The concept of stretching is important for almost everyone in the health and fitness industry. Stretching tends to be prescribed for anyone regardless of goals or proper assessments. What is interesting is that there are many individuals who do constantly stretch but never seem to make any improvements in their flexibility or continue to feel muscle or joint tightness. Perhaps it could be the type of stretching that is being practiced? Perhaps there is one change to the style of stretching that could improve flexibility and also be safe at the same time.
This change involves simply performing an active stretch instead of a passive stretch. With an active stretch, you are asking muscles to move you into a position instead of allowing for gravity or other external factors (such as your arms, towel, bands) to move you into the position. In order to gain flexibility, the muscles that move you into that position need to engage.

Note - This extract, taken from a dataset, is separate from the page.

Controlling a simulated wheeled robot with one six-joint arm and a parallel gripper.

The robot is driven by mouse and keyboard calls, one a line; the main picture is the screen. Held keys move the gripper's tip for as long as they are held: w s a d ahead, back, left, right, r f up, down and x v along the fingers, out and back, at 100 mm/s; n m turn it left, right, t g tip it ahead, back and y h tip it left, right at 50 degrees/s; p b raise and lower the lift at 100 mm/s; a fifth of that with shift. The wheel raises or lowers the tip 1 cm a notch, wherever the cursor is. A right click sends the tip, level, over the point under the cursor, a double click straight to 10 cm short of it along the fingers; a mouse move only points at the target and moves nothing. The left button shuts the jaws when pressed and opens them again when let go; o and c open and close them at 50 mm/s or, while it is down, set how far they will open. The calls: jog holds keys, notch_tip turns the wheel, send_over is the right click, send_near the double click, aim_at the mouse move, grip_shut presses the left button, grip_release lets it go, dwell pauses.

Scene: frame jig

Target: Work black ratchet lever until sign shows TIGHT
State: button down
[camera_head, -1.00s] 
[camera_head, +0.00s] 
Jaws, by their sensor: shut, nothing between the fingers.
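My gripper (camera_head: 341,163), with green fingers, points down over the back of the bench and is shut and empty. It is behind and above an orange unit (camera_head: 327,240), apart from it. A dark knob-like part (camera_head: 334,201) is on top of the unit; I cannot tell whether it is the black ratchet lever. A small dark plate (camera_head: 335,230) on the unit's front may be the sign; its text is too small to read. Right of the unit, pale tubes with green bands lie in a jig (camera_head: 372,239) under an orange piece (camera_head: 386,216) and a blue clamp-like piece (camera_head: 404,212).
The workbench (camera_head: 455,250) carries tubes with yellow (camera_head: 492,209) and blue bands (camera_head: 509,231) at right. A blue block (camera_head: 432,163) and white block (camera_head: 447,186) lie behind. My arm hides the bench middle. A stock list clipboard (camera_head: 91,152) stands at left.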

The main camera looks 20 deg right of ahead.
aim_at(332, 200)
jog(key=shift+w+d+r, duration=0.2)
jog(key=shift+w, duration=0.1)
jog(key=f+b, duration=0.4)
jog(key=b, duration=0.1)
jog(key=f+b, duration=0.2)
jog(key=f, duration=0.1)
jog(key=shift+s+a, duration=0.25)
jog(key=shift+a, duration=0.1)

All you need to do is focus on contracting the muscles on the opposite of the joint from the muscle you are trying to relax. An example is the hamstring. Assume you want to increase your range of motion at the hip, lifting your leg higher, but you notice your hamstring starts to tighten and you cannot lift the leg any further. If you strengthen the quadriceps and hip flexor muscles, you will be able to lift the leg higher.
There may be some limiting factors, such as possible scar tissue or even joint structure that will limit how far you can lift the leg. The important factor to remember is that if the muscles are in fact the limiting factor, then it would be wise to contract these muscles instead of trying to “stretch” the hamstrings.